Of course the stadium was full of presentable birds but I tried to restrain myself not to go beyond the show of my respects by making a little bow as I headed to an empty seat.

Several bows and smiles later I was comfortably seated in my seat, ready to enjoy all the entertainment on offer and I knew there would be plenty as usual, including the parade by the armed forces.

But then, as much as I do enjoy seeing soldiers and policemen do their thing, it had never occurred to me that I would ever get personally involved.

I am not talking about joining the parade and marching along with the soldiers and police because I would make a very horrible scene I know. I am talking about getting emotionally involved.

Well, the preceding entertainment was top class, and this includes listening to the one and only Mu-seti trying his Kinyarwanda and narrating how he tried in vain to wake Habyara-god from deep slumber to inform him that his country had been invaded.

This was very good entertainment indeed.
Then came the parade.

I joined the crowd in applauding the armed forces as they marched energetically past the VIP podium.

I started wondering how these guys have changed their marching style. Before, I used to enjoy seeing them throw their legs high in the air, almost hitting their foreheads but these days they have changed.

As I was busy thinking about the change in marching styles the announcer talking about a section led by one captain Chantal and I was like wow! A real Rwandan bird commanding! How I wished the leg throwing style was still in use!

As I was watching afande Chantal do her thing, I heard the announcer talking about something to do with an only-birds-section of the police parade.

I was seated at the far end of the VIP podium and therefore could not see clearly until they were right opposite where I was seated.

That is when my mind started racing and my jaw dropped. Afande Maria had not only assembled a very physically fit section of birds but also very good looking ones.

That is when my mind went to work and imaginations started running wild.

I started imagining winning the heart of an armed forces bird, one with pips on her shoulders. This is something I have never tried at all in all my escapades.

That is when I convinced myself that this is an adventure worth trying before I die (with an armed bird you never know what would happen, you know).

I imagined going out with a bird whose other name is afande and doing intimate things together, etc, etc. The more I imagined, the more I convinced myself that this was doable.

That is how after all was over, I ventured out and went to where the parade crew was assembling to be transported to where they were supposed to continue with the celebration.

That is when I spotted one very presentable bird and what’s more, she had three stars on her shoulders. I zeroed in on her and started a conversation, informing her how she had excelled in the parade and that I felt indebted if I had gone without congratulating her.

That did the trick because she opened up to me and we started talking freely until the army truck arrived to take them.

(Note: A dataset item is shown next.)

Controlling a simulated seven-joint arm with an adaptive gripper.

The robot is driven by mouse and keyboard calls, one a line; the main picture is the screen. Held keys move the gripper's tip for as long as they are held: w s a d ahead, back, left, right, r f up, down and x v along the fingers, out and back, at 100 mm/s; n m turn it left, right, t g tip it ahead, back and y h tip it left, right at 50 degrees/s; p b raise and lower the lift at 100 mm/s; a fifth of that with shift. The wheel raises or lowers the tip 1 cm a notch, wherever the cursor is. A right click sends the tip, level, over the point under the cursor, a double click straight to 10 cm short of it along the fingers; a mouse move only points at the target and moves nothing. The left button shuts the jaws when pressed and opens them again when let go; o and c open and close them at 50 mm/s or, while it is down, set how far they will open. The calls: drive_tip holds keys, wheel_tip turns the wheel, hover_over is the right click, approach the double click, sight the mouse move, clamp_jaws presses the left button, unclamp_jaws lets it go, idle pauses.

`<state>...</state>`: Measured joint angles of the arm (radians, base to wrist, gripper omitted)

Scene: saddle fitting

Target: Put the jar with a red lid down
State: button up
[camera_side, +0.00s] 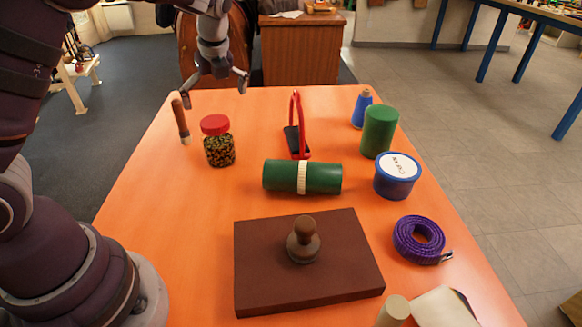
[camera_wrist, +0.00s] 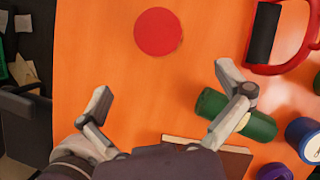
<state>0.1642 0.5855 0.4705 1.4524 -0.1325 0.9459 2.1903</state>
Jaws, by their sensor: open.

That is when she dropped the bombshell. She invited me to join her for a drink at the police officer’s club where the liberation celebration would be taking place.
I accepted the offer without hesitation.

That was the mistake I made. When we arrived at the police officer’s mess we joined a few others who had arrived and had already started enjoying themselves. Afande bird told me to feel free and niji-enjoy to the maximum.

This was a wrong order because I took it literally. I grabbed a drink and started sipping as we talked. I grabbed another and another until I started feeling at ease.

That’s when I started being conscious of my surroundings. That’s how I saw several other birds around me who looked very edible. It was while I was staring at one particular bird that had captured my attention when I heard the main bird, almost in a dream, telling me that she was going somewhere and she would not take a while. I just nodded without even looking at her.

After she had left I decided to mingle. I went and joined a group of uniformed and ‘pipped’ birds and started to stir them up. Since there was music, I started showing them the latest strokes, especially when mugati gwa bata was played.

The birds were really enjoying my company and even forgot they were still donning their uniforms. Our group became the centre of attention and I could see some guys with red collars looking at us enviously.

That is exactly when trouble erupted. Afande bird came back but this time she had handcuffs in her hands. She put them on my hands and led me away.

She did not take me to ‘brigade’ as you expect. She led me to her place in the police quarters and gave me serious tongue-beating for being a naughty boy.